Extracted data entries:

** Begin **

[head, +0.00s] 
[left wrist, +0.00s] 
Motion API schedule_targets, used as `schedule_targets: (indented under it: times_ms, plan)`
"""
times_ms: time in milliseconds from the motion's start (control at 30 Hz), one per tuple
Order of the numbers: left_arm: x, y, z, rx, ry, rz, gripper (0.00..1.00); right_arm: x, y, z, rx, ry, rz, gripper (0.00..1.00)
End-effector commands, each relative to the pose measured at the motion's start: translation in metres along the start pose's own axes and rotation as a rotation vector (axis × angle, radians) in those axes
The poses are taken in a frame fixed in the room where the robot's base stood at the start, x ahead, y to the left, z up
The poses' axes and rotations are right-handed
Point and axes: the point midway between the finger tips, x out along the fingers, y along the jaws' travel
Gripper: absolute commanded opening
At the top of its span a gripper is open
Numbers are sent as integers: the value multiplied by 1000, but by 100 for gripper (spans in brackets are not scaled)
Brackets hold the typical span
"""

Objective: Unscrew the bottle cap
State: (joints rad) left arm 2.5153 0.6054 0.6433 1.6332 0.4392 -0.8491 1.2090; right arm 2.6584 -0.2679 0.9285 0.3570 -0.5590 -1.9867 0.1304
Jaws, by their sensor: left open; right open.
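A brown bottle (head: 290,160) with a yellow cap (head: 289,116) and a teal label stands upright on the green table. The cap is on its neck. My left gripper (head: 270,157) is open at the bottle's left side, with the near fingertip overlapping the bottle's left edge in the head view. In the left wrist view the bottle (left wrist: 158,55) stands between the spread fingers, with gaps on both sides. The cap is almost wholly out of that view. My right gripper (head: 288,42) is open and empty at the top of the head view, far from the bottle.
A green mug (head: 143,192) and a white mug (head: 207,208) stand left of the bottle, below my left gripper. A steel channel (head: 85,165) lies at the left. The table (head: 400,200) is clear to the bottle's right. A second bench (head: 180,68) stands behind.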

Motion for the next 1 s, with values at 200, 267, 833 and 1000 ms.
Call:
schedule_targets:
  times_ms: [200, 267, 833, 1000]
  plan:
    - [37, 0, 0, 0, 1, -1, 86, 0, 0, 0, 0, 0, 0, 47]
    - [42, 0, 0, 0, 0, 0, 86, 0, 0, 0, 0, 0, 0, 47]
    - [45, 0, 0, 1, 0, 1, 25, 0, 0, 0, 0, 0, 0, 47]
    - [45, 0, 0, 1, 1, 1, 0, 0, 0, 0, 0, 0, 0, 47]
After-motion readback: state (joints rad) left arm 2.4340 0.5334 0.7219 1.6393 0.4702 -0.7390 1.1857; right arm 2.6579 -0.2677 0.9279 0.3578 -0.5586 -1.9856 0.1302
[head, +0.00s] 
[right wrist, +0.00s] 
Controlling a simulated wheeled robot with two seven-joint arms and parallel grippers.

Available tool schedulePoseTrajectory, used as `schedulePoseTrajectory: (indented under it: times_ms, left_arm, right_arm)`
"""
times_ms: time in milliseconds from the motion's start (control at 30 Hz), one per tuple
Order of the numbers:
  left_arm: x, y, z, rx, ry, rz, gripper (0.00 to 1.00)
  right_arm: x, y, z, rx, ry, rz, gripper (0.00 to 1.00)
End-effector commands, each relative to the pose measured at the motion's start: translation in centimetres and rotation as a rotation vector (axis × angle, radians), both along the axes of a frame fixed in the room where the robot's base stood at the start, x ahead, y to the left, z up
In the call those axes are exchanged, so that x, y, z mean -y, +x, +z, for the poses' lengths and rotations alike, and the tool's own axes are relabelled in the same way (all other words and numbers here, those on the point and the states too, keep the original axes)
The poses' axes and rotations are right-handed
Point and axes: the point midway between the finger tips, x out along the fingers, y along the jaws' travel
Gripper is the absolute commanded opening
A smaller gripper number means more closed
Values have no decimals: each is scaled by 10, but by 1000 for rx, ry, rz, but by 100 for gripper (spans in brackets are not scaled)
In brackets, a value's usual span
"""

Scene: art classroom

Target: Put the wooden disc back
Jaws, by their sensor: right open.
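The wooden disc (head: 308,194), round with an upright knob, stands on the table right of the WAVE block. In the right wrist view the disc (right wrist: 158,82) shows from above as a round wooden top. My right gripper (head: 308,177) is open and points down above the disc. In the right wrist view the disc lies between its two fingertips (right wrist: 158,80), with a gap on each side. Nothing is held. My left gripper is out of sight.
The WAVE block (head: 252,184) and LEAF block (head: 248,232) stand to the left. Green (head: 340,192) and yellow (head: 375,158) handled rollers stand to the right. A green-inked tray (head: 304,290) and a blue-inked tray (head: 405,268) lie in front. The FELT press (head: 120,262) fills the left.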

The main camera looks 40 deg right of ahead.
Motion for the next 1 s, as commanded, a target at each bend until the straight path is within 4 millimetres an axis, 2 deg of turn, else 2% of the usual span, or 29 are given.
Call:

** End **

WHAT THE TASK ASKS:
Go through the listing and print each line exactly as it appears.

ANSWER TO THIS EXERCISE:
[head, +0.00s] 
[left wrist, +0.00s] 
Motion API schedule_targets, used as `schedule_targets: (indented under it: times_ms, plan)`
"""
times_ms: time in milliseconds from the motion's start (control at 30 Hz), one per tuple
Order of the numbers: left_arm: x, y, z, rx, ry, rz, gripper (0.00..1.00); right_arm: x, y, z, rx, ry, rz, gripper (0.00..1.00)
End-effector commands, each relative to the pose measured at the motion's start: translation in metres along the start pose's own axes and rotation as a rotation vector (axis × angle, radians) in those axes
The poses are taken in a frame fixed in the room where the robot's base stood at the start, x ahead, y to the left, z up
The poses' axes and rotations are right-handed
Point and axes: the point midway between the finger tips, x out along the fingers, y along the jaws' travel
Gripper: absolute commanded opening
At the top of its span a gripper is open
Numbers are sent as integers: the value multiplied by 1000, but by 100 for gripper (spans in brackets are not scaled)
Brackets hold the typical span
"""

Objective: Unscrew the bottle cap
State: (joints rad) left arm 2.5153 0.6054 0.6433 1.6332 0.4392 -0.8491 1.2090; right arm 2.6584 -0.2679 0.9285 0.3570 -0.5590 -1.9867 0.1304
Jaws, by their sensor: left open; right open.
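A brown bottle (head: 290,160) with a yellow cap (head: 289,116) and a teal label stands upright on the green table. The cap is on its neck. My left gripper (head: 270,157) is open at the bottle's left side, with the near fingertip overlapping the bottle's left edge in the head view. In the left wrist view the bottle (left wrist: 158,55) stands between the spread fingers, with gaps on both sides. The cap is almost wholly out of that view. My right gripper (head: 288,42) is open and empty at the top of the head view, far from the bottle.
A green mug (head: 143,192) and a white mug (head: 207,208) stand left of the bottle, below my left gripper. A steel channel (head: 85,165) lies at the left. The table (head: 400,200) is clear to the bottle's right. A second bench (head: 180,68) stands behind.

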Motion for the next 1 s, with values at 200, 267, 833 and 1000 ms.
Call:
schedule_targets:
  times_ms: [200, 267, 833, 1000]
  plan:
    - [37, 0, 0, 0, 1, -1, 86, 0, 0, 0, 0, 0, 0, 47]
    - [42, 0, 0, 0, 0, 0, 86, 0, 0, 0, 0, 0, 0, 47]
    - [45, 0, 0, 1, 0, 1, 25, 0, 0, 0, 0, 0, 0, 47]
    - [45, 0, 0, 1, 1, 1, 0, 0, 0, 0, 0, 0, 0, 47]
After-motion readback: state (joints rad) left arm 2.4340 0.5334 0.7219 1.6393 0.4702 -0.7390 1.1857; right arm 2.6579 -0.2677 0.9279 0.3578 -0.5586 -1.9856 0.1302
[head, +0.00s] 
[right wrist, +0.00s] 
Controlling a simulated wheeled robot with two seven-joint arms and parallel grippers.

Available tool schedulePoseTrajectory, used as `schedulePoseTrajectory: (indented under it: times_ms, left_arm, right_arm)`
"""
times_ms: time in milliseconds from the motion's start (control at 30 Hz), one per tuple
Order of the numbers:
  left_arm: x, y, z, rx, ry, rz, gripper (0.00 to 1.00)
  right_arm: x, y, z, rx, ry, rz, gripper (0.00 to 1.00)
End-effector commands, each relative to the pose measured at the motion's start: translation in centimetres and rotation as a rotation vector (axis × angle, radians), both along the axes of a frame fixed in the room where the robot's base stood at the start, x ahead, y to the left, z up
In the call those axes are exchanged, so that x, y, z mean -y, +x, +z, for the poses' lengths and rotations alike, and the tool's own axes are relabelled in the same way (all other words and numbers here, those on the point and the states too, keep the original axes)
The poses' axes and rotations are right-handed
Point and axes: the point midway between the finger tips, x out along the fingers, y along the jaws' travel
Gripper is the absolute commanded opening
A smaller gripper number means more closed
Values have no decimals: each is scaled by 10, but by 1000 for rx, ry, rz, but by 100 for gripper (spans in brackets are not scaled)
In brackets, a value's usual span
"""

Scene: art classroom

Target: Put the wooden disc back
Jaws, by their sensor: right open.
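The wooden disc (head: 308,194), round with an upright knob, stands on the table right of the WAVE block. In the right wrist view the disc (right wrist: 158,82) shows from above as a round wooden top. My right gripper (head: 308,177) is open and points down above the disc. In the right wrist view the disc lies between its two fingertips (right wrist: 158,80), with a gap on each side. Nothing is held. My left gripper is out of sight.
The WAVE block (head: 252,184) and LEAF block (head: 248,232) stand to the left. Green (head: 340,192) and yellow (head: 375,158) handled rollers stand to the right. A green-inked tray (head: 304,290) and a blue-inked tray (head: 405,268) lie in front. The FELT press (head: 120,262) fills the left.

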The main camera looks 40 deg right of ahead.
Motion for the next 1 s, as commanded, a target at each bend until the straight path is within 4 millimetres an axis, 2 deg of turn, else 2% of the usual span, or 29 are given.
Call:

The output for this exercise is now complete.